Is it possible that you’re just seeing the OpenGL system working? Do you know about the OpenGL command queue - that probably all your work is being done when that swap buffers call is issued? It’s usual to see the heavy CPU load then, it’s when the command queue is actually flushed and the heavy work happens.

Bruce


#12

Ah, ok. You’re talking about the repo head. We’re still on 1.53, since we’re working on a commercial app and we generally wait for a “stable” Juce release.

So, you’re aware that using the logic in that waitForNextFrame function, you’re almost never going to be waiting more than 1ms, right? The renderFrame function isn’t going to exit until just after the blanking interval (assuming sync is enabled). Which means that the elapsed time of the render will always be 1/60 = 16ms. So the jmax expression will always return 1.

Also, minor note on that point, wouldn’t you want the defaultFPS to be based on the monitor’s refresh rate?
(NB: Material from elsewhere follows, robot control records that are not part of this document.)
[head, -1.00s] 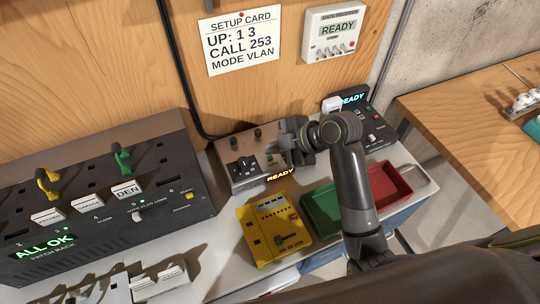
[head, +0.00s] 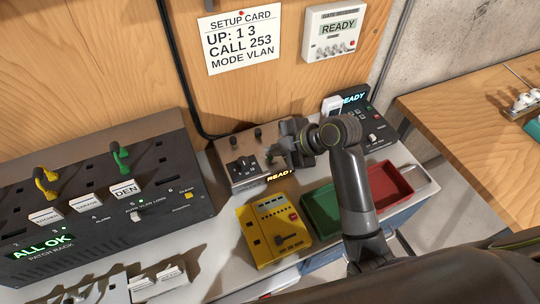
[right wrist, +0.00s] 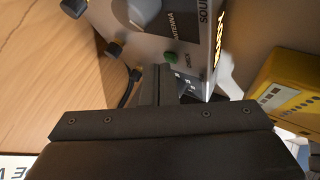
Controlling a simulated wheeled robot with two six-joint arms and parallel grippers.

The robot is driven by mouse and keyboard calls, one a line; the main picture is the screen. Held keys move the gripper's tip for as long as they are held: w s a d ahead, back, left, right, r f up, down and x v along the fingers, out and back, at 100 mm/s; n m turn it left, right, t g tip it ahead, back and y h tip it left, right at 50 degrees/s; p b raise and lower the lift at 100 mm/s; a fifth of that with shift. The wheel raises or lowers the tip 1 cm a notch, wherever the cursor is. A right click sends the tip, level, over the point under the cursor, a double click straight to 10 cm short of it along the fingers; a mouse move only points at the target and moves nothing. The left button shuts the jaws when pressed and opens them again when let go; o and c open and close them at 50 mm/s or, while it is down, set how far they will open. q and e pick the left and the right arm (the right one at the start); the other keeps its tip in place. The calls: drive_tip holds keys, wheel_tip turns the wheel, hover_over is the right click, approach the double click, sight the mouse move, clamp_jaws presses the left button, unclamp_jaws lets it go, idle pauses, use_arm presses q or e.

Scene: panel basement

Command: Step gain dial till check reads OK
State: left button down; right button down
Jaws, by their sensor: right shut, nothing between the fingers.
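I cannot tell which control is the gain dial. My right gripper (head: 274,157) is shut and empty at the right part of this device; its body hides that part. In the right wrist view, the shut fingers (right wrist: 168,84) are close to the panel beside a green button (right wrist: 171,57) and a large grey dial (right wrist: 150,14). My left gripper is not in view.
A patch rack (head: 100,205) reading ALL OK stands at the left. A yellow box (head: 262,247), a green tray (head: 318,232) and a red tray (head: 408,176) are in front. A setup card (head: 240,42) and a READY wall unit (head: 333,33) hang behind.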

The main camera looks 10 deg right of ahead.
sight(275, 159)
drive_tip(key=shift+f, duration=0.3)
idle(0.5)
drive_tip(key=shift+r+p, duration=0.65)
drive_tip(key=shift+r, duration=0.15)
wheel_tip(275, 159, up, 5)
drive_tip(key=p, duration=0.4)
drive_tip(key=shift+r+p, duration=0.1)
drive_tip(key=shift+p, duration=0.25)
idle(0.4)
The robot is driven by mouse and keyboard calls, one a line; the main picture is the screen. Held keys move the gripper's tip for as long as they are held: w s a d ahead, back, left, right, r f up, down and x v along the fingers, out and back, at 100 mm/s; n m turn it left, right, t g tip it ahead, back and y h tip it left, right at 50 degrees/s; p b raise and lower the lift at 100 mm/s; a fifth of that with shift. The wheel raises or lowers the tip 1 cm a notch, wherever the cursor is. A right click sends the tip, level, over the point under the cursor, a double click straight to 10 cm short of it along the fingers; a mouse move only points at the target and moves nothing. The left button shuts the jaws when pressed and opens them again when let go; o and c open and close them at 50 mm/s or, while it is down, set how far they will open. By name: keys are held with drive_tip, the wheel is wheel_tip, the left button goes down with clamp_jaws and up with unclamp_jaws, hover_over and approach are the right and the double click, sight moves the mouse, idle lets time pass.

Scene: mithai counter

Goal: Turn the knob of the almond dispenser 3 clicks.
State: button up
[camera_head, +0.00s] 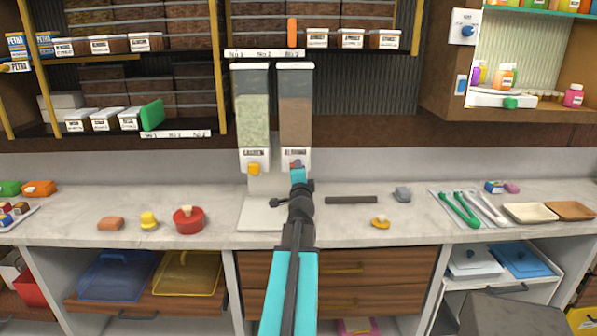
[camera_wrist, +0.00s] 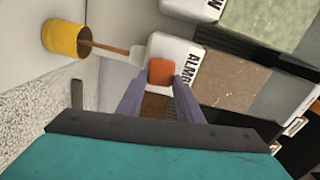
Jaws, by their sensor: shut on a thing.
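The almond dispenser (camera_head: 295,120), a clear column of brown contents over a white labelled base, stands at the back of the counter. Its label shows in part in the wrist view on the white base (camera_wrist: 187,55). My gripper (camera_head: 297,166) reaches up to the front of this base. In the wrist view its two greyish-purple fingers (camera_wrist: 160,85) are shut on the orange knob (camera_wrist: 161,72), one on each side. The knob's far parts and the fingers' exact contact are partly hidden.
The cashew dispenser (camera_head: 253,118) stands close on the left, with a yellow part (camera_head: 254,169) below its label. A red round container (camera_head: 188,219) and a dark bar (camera_head: 351,200) lie on the counter. A shelf edge (camera_head: 264,53) is above the dispensers.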

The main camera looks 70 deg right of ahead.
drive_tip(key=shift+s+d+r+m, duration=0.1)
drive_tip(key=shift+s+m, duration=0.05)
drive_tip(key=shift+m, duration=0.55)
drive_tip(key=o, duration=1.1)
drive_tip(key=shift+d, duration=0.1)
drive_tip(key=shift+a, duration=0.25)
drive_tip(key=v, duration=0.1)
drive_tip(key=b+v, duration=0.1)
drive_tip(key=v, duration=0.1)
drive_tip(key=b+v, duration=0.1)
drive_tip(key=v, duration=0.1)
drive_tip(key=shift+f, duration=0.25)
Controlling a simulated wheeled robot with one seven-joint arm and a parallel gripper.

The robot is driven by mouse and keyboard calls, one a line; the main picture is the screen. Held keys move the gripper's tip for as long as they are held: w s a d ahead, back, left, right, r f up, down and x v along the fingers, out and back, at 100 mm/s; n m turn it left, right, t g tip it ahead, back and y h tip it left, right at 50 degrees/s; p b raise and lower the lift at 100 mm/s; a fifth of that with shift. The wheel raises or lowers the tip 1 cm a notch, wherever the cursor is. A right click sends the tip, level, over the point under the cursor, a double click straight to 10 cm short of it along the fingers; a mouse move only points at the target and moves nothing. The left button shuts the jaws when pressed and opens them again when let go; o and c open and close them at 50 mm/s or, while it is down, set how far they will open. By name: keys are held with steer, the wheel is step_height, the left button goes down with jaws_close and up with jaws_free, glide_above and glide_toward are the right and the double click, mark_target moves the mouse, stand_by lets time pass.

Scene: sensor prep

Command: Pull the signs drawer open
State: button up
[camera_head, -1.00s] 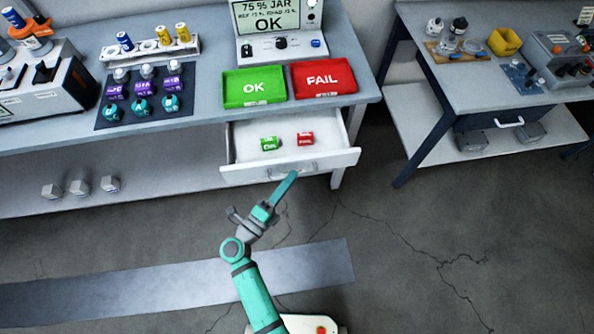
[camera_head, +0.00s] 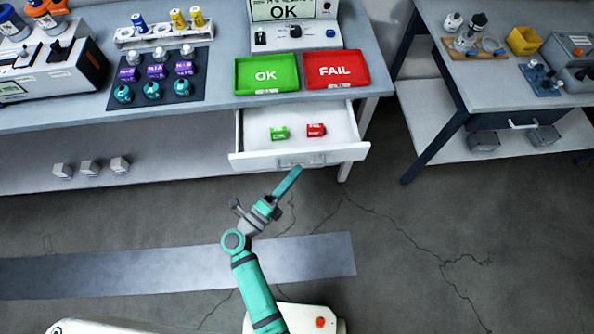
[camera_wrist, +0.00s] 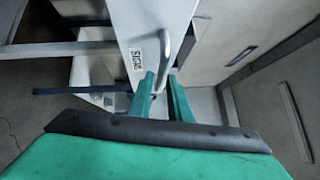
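The signs drawer (camera_head: 255,160) is a white drawer under the bench, pulled out so its inside shows. It holds a green sign block and a red sign block. Its grey bar handle (camera_head: 302,161) is on the front; the wrist view shows the handle (camera_wrist: 178,45) beside a label on the drawer face (camera_wrist: 150,25). My gripper (camera_head: 297,170) is just in front of the handle. In the wrist view its teal fingers (camera_wrist: 161,76) are apart, with the handle at or just beyond their tips; whether they touch it is not clear.
The bench above carries a green OK tray (camera_head: 266,88), a red FAIL tray (camera_head: 335,86) and a dark mat (camera_head: 194,98) with several bottles. A second table (camera_head: 480,85) stands at the right. The floor in front of the drawer is clear.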

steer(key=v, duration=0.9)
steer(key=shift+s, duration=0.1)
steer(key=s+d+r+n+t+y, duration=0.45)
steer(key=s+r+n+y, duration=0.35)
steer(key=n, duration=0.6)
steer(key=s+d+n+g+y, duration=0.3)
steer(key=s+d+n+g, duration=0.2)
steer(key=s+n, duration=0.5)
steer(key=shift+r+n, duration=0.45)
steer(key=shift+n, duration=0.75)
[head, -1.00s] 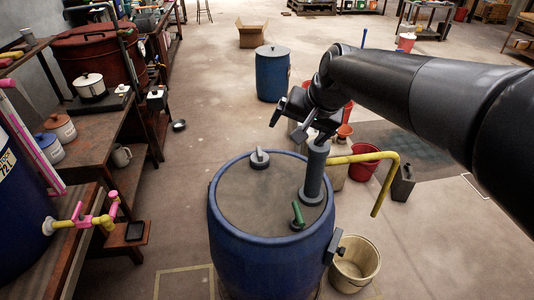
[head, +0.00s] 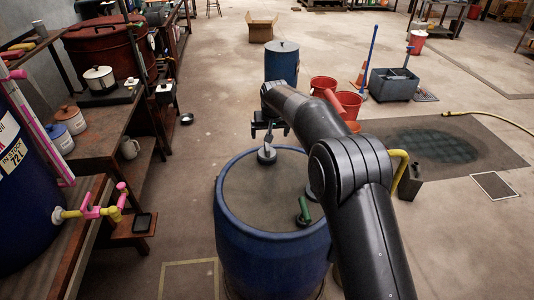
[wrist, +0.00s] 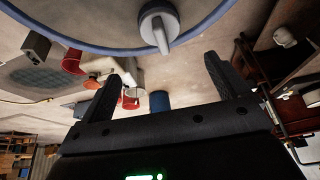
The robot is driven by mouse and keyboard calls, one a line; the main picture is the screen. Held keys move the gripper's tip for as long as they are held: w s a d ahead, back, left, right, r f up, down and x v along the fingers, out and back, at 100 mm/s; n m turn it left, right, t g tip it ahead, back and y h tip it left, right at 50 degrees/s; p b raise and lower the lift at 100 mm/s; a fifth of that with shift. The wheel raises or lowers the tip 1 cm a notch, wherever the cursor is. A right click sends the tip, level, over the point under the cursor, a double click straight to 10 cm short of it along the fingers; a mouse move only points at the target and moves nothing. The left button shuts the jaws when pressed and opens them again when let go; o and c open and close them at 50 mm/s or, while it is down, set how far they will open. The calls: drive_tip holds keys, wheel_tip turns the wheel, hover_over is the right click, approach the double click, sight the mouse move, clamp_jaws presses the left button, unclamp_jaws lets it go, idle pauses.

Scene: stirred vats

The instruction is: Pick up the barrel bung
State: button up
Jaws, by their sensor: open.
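The barrel bung, a grey round cap with a raised grip bar, sits on the lid of the blue barrel (head: 234,195), near its far edge. It shows in the head view (head: 266,156) and at the top of the wrist view (wrist: 159,25). My gripper (head: 269,134) is open and empty, just above and behind the bung in the head view. In the wrist view, my gripper's two fingers (wrist: 163,68) are spread wide, and the bung lies beyond the tips, roughly centred between them. No contact with the bung shows.
A green-handled fitting (head: 304,212) stands on the lid's right side, close to my arm. A second blue barrel (head: 282,64) and red buckets (head: 349,104) stand behind. A bench with a pink and yellow pipe (head: 95,211) is at left.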

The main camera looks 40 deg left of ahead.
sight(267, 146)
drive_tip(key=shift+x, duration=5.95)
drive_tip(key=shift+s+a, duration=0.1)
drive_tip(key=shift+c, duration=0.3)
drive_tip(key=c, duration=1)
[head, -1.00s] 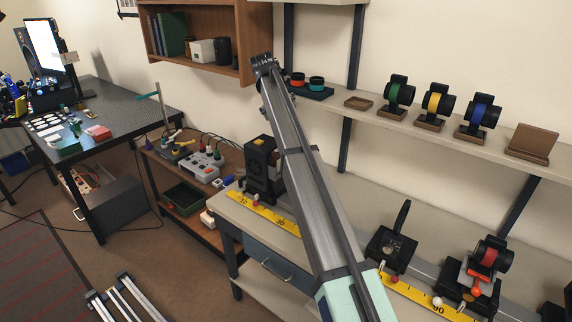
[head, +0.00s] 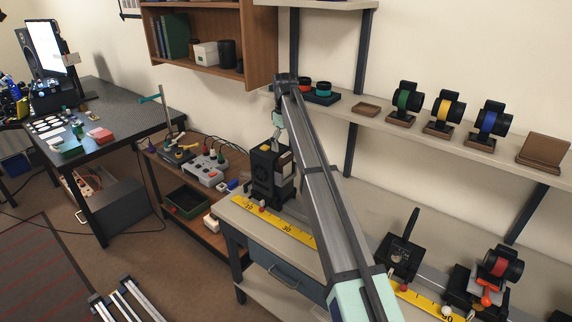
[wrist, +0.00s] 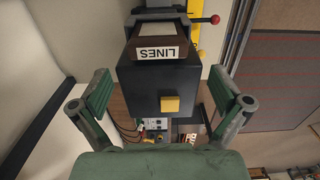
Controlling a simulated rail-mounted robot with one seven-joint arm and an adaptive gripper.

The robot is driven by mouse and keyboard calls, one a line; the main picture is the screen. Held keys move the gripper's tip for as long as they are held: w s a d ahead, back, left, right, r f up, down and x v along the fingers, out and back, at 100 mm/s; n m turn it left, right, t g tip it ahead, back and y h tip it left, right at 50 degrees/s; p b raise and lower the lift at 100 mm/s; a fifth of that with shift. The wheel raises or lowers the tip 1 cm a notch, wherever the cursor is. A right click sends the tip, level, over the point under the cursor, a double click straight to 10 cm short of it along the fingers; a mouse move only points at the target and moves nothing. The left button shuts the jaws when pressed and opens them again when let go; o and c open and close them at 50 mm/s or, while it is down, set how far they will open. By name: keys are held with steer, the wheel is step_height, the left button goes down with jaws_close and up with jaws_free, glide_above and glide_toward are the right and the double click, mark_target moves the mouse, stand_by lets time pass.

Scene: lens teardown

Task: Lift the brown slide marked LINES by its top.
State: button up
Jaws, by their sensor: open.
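In the head view the housing (head: 265,176) stands on the bench, and the slide is hard to make out there. My gripper (wrist: 161,88) is open and empty, its green-grey fingers wide apart on either side of the housing in the picture. The slide appears beyond the fingertips, between them and higher in the picture. In the head view my gripper is small, above the housing and partly hidden by my arm.
A red-tipped lever (wrist: 213,20) sticks out beside the slide. A yellow ruler (head: 290,231) runs along the bench. A black mount (head: 400,255) stands farther right. The shelf above holds several coloured lenses.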

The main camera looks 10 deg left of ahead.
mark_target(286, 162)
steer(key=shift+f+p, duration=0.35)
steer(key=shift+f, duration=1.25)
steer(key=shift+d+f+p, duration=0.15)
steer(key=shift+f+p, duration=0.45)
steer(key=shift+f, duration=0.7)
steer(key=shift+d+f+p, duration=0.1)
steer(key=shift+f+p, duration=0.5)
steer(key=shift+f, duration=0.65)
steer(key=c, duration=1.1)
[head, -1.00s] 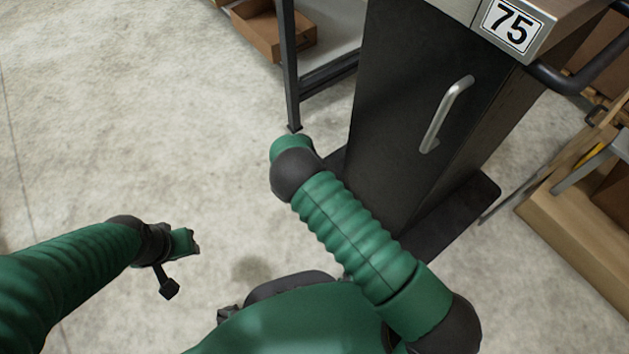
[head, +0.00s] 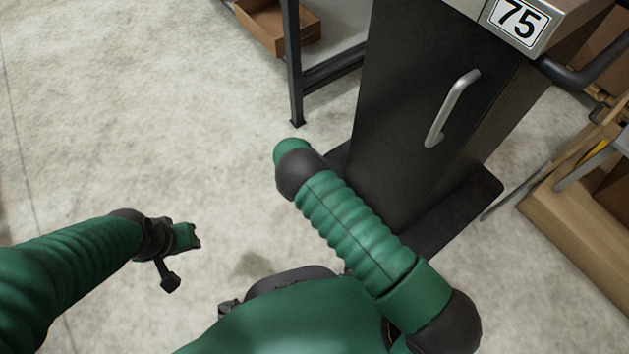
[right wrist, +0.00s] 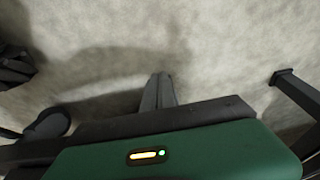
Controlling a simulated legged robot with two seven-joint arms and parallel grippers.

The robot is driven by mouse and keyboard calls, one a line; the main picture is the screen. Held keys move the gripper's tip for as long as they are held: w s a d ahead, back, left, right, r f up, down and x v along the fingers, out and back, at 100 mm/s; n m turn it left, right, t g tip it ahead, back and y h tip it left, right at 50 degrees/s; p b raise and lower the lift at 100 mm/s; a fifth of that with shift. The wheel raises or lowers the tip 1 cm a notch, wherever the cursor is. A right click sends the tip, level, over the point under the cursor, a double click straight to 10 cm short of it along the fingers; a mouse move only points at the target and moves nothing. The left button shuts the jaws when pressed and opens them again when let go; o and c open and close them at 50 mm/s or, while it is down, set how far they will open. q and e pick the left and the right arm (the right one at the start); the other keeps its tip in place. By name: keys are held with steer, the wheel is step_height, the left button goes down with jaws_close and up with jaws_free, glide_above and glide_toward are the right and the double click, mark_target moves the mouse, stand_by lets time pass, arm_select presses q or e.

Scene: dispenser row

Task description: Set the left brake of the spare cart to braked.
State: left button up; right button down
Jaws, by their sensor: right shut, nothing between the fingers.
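A black cabinet (head: 405,110) on a flat dark base, with a silver handle and a "75" plate (head: 519,20), stands ahead on the right. I cannot tell whether it is part of the spare cart, and I make out no brake. My left gripper (head: 194,237) is over bare floor at the left; its jaws are too small to read. My right gripper (right wrist: 165,92) shows in the right wrist view, fingers together and empty, pointing over bare floor. In the head view my right arm crosses in front of the cabinet's base and hides its own gripper.
A grey metal rack (head: 294,70) with a cardboard box (head: 270,25) stands behind the cabinet's left side. A dark curved bar (head: 575,72) sticks out at the upper right. A large cardboard box (head: 575,240) is at the right edge. The floor (head: 150,110) at the left is clear.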

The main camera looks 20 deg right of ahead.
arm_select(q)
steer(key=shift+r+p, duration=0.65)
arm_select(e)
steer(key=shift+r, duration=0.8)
I have a 120Hz LCD monitor (for gaming) and another much older LCD one that runs at 75Hz.


#13

Oh, I didn’t see your reply there Bruce.

Can you clarify what you’re saying? I’m not following you 100%.

I am aware of how the OpenGL pipeline works, and that most of the work is done at the SwapBuffers call.

But are you saying that a thread loop which renders and swaps (with NO sleeping) shouldn’t hog the CPU? On my system, which is a newer Mac Mini, it certainly does appear to be hogging the CPU. The Activity Monitor doesn’t show any activity, but as I said, File dialogs go very slow, etc.

When you say “my OpenGL setup”, are you talking about my code, or about my graphics hardware config?


#14

Jules will explain the hogging the CPU thing. Essentially, if that core has nothing else to do, it can appear to be using the whole CPU.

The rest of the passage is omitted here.